### Given instruction
For the copy, please give all of the data again exactly and leave the pictures out.

### Data excerpt
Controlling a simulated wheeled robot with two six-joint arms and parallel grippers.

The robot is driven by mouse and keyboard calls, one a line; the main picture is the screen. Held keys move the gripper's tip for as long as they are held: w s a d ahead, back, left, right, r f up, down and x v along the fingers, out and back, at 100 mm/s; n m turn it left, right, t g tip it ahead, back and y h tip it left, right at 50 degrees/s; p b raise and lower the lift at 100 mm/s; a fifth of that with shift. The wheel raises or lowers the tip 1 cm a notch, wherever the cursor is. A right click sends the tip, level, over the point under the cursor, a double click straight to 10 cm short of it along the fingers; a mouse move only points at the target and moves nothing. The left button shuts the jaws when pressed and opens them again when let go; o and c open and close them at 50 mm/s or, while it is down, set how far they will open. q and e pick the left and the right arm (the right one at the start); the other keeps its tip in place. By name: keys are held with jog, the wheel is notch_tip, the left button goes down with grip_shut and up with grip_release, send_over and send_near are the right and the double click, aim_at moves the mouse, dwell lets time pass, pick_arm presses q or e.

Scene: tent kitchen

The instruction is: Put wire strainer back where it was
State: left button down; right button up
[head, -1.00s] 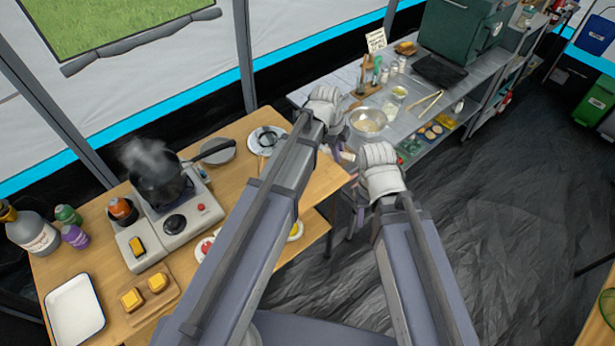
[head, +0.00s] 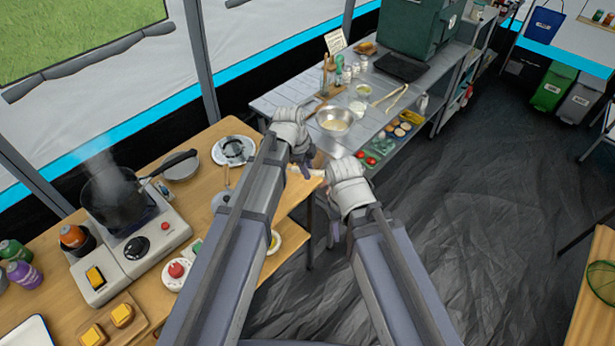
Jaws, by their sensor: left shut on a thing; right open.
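My left gripper (head: 304,168) is at the gap between the wooden table and the grey counter. It is shut on a thing of which only a pale, narrow part shows; the rest is hidden behind my wrist. I cannot tell from this view whether it is the wire strainer. My right gripper (head: 338,212) is lower and to the right, over the floor beside the table. It is open, and its fingers are mostly hidden behind its wrist. A round green mesh thing (head: 601,284) lies on a wooden surface at the right edge, cut off by the frame.
The grey counter (head: 279,98) bears a metal bowl (head: 335,120), jars and tongs (head: 391,99). Dark floor (head: 470,220) on the right is clear.

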### Problem solution
Controlling a simulated wheeled robot with two six-joint arms and parallel grippers.

The robot is driven by mouse and keyboard calls, one a line; the main picture is the screen. Held keys move the gripper's tip for as long as they are held: w s a d ahead, back, left, right, r f up, down and x v along the fingers, out and back, at 100 mm/s; n m turn it left, right, t g tip it ahead, back and y h tip it left, right at 50 degrees/s; p b raise and lower the lift at 100 mm/s; a fifth of that with shift. The wheel raises or lowers the tip 1 cm a notch, wherever the cursor is. A right click sends the tip, level, over the point under the cursor, a double click straight to 10 cm short of it along the fingers; a mouse move only points at the target and moves nothing. The left button shuts the jaws when pressed and opens them again when let go; o and c open and close them at 50 mm/s or, while it is down, set how far they will open. q and e pick the left and the right arm (the right one at the start); the other keeps its tip in place. By name: keys are held with jog, the wheel is notch_tip, the left button goes down with grip_shut and up with grip_release, send_over and send_near are the right and the double click, aim_at moves the mouse, dwell lets time pass, pick_arm presses q or e.

Scene: tent kitchen

The instruction is: Put wire strainer back where it was
State: left button down; right button up
[head, -1.00s] 
[head, +0.00s] 
Jaws, by their sensor: left shut on a thing; right open.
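My left gripper (head: 304,168) is at the gap between the wooden table and the grey counter. It is shut on a thing of which only a pale, narrow part shows; the rest is hidden behind my wrist. I cannot tell from this view whether it is the wire strainer. My right gripper (head: 338,212) is lower and to the right, over the floor beside the table. It is open, and its fingers are mostly hidden behind its wrist. A round green mesh thing (head: 601,284) lies on a wooden surface at the right edge, cut off by the frame.
The grey counter (head: 279,98) bears a metal bowl (head: 335,120), jars and tongs (head: 391,99). Dark floor (head: 470,220) on the right is clear.

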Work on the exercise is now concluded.